Back in the mid-1970s, the leader of the Labour Party, Prime Minister James Callaghan, was wrestling with many challenges that look familiar in the contemporary moment. High inflation fueled by a surge in energy prices, a widening current account deficit, a sharp depreciation of the British pound, and rising anxiety about the economic situation.
What happened that drove Callaghan and his chancellor, Denis Healey, to seek a loan from the IMF? Was it really necessary? Could it happen now?
For quick-and-dirty answers to some of these questions, check out this post from Bill. Scroll down to the section with the heading, A Summation. As Bill has explained elsewhere, Denis Healey went to the IMF under the pretext that the British government was running out of money.
It’s a complicated history, but Bill argues that Healey became infatuated with monetarism and persuaded Callaghan to impose austerity. If you read the speech Callaghan delivered at the annual Labour Party Conference in Blackpool in 1976, you’ll find it laden with direct and indirect references to TINA—there is no other way.
Together, Callaghan and Healey persuaded the Labour Party and the Trade Unions that the government was running out of money. That it had no choice but to borrow £3.9 billion from the IMF in order to avoid risking a crash in bond markets that would leave the government unable to fund itself.
In Bill’s telling, austerity was the Labour government’s objective, not its punishment. The IMF loan simply allowed the government to pursue unpopular budget adjustments—spending cuts and tax hikes—under the cover of IMF loan conditionality.
Another very good voice on all of this is British MMTer Neil Wilson. Wilson is an engineer by training, though he has experience working in banking. Here’s Neil, commenting on one of Bill’s posts back in 2016.
I thought the IMF loan was put in place to help discharge the us dollar swap facility agreed in June 1976 with the US Secretary of State to the Treasury.
page 5 of the June 1976 cabinet minutes
So they signed the Brits up to a swap facility on the understanding they would go to the IMF to repay it.
Seems to be confirmed as drawn on page 6 here
So the UK was already up to its eyeballs in debt in a foreign currency before the IMF was even spoken to.
Unlike in 1976, the UK is not currently “up to its eyeballs” in debt denominated in a foreign currency. And the British government never needs to borrow the pound from the IMF (or anyone else). It is, after all, the issuer of the that sovereign currency. So it really comes down to the exchange rate—not “funding” per se— as Bill and Neil explain.
This is 100% correct. In a fiat currency system with no gold backing, the equilibrating mechanism is no longer interest rates per se, but the level of the free-floating currency relative to other currencies (esp the $). In such a situation, the relevance as far as the UK is concerned is the extent of foreign (i.e. non-sterling) borrowings on the debt. In the UK's case today, it is a non-factor. Virtually all of the borrowing is being done in sterling, so there is no question as to whether the UK government can continue to service the debt because, as the sole issuer of the pound, it can always service the debt. I also suspect that at some point, sterling becomes sufficiently low relative to other currencies, and that may well attract additional inflows from institutions/individuals, who view sterling based assets as "cheap".

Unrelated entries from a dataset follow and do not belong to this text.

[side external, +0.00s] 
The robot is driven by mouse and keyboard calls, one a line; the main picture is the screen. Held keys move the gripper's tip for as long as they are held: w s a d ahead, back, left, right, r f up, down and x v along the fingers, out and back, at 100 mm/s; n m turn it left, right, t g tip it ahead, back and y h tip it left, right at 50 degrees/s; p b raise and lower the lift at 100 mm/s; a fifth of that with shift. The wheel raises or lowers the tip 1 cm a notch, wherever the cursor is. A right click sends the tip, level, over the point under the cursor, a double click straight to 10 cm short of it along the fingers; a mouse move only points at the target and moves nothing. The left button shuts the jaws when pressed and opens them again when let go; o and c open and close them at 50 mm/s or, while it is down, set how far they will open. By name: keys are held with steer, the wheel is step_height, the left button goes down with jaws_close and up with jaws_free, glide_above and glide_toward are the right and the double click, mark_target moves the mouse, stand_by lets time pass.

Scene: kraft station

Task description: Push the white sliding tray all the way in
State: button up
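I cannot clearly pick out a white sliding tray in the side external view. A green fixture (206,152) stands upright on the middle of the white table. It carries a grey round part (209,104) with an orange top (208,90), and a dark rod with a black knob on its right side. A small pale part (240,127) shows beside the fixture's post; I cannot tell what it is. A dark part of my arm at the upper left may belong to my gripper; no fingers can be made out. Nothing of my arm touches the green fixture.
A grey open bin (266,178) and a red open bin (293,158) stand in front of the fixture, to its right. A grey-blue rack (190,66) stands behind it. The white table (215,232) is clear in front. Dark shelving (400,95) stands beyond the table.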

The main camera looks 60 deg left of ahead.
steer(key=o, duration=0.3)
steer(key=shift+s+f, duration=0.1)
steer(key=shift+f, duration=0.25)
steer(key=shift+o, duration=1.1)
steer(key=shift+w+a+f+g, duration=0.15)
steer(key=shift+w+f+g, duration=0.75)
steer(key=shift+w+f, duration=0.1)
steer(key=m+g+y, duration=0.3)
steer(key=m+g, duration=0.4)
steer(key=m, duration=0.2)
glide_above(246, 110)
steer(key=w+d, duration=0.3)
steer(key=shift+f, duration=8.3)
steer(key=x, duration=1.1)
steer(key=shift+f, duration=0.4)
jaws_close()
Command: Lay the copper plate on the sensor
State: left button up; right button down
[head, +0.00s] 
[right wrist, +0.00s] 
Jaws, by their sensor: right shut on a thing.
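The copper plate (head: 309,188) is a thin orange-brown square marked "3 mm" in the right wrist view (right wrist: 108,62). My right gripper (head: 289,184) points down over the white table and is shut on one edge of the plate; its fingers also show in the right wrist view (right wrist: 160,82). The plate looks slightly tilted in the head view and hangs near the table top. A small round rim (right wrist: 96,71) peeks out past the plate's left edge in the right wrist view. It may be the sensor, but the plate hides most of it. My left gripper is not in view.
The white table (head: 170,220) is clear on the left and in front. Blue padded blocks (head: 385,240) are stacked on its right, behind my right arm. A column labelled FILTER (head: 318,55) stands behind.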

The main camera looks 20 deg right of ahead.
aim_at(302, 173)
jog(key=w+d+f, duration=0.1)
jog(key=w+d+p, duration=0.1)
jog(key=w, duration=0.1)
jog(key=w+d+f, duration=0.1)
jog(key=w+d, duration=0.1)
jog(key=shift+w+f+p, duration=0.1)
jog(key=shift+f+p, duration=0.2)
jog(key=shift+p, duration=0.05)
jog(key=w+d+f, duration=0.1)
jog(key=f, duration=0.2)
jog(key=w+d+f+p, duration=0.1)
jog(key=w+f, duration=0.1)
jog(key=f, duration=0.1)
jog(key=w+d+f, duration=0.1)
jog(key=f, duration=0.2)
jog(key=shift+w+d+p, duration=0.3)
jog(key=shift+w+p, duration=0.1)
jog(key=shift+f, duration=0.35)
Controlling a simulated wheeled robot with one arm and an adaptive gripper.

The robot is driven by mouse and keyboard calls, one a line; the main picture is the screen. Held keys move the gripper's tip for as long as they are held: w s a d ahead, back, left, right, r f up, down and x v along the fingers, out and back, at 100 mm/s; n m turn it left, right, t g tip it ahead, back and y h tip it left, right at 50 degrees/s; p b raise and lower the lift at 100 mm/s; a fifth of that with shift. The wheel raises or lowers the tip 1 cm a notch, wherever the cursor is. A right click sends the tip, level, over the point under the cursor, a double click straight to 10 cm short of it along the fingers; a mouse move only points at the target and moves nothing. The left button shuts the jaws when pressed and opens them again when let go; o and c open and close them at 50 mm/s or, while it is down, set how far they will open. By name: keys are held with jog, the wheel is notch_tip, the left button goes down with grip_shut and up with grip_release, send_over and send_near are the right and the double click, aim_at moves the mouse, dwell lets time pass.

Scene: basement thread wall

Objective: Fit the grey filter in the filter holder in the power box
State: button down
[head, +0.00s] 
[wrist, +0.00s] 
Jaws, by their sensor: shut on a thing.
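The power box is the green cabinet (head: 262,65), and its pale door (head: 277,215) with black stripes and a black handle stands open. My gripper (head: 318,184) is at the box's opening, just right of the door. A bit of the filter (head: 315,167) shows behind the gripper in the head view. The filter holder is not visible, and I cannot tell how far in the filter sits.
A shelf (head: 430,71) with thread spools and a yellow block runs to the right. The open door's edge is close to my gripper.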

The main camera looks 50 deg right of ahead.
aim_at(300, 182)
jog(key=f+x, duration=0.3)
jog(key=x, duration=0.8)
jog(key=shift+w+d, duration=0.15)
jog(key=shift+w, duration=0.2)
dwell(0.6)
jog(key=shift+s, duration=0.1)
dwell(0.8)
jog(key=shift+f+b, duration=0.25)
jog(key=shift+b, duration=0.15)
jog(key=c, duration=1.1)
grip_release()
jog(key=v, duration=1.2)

That the UK government is highly unlikely to face a 1970s style currency crisis in which the IMF might have to be called in DOES NOT, however, vindicate the strategy adopted by the Truss Administration. The new policies announced last week by Kwasi Kwarteng offer the worst of all possible worlds: they do nothing to address the gaps in the supply chains that did so much to create the inflation in the first place. To the extent that this package delivers expansionary fiscal stimulus, it is directed to the wrong people. The benefits largely accrue to the cohort with the highest savings propensities, so it's terribly inefficient and will also likely exacerbate prevailing inequalities (and the UK is one of the most unequal economies in the G7, in fact it might be THE most unequal and this fiscal plan will make it worse). In fact, as the Shadow Chancellor, Rachel Reeves, noted the other day in the FT, "research by the IMF has shown that higher income inequality is associated with lower and more fragile growth. It is obvious why. Concentrating income among fewer people — those least likely to spend it and drive the economy forwards — undermines workers’ health and education, the crucial components of a productive workforce."
Likewise, as Stephanie pointed out in her previous piece, there is a substantial body of economic work illustrating that "trickle down economics" is fiscally inefficient in terms of delivering decent bang for the buck to foster greater economic growth. So to the extent that the tax cuts induce any kind of spending response, we'll get more demand that will likely go to the wrong areas (e.g. prime London property), as opposed to funds that will generate more equitable growth and prosperity.
Sadly, the British government remains very deliberately wedded to the myth that it needs to run to the nearest lender every time the stationery cupboard gets low on pencils. (The feudal aristocracy of the private economy would have it no other way.)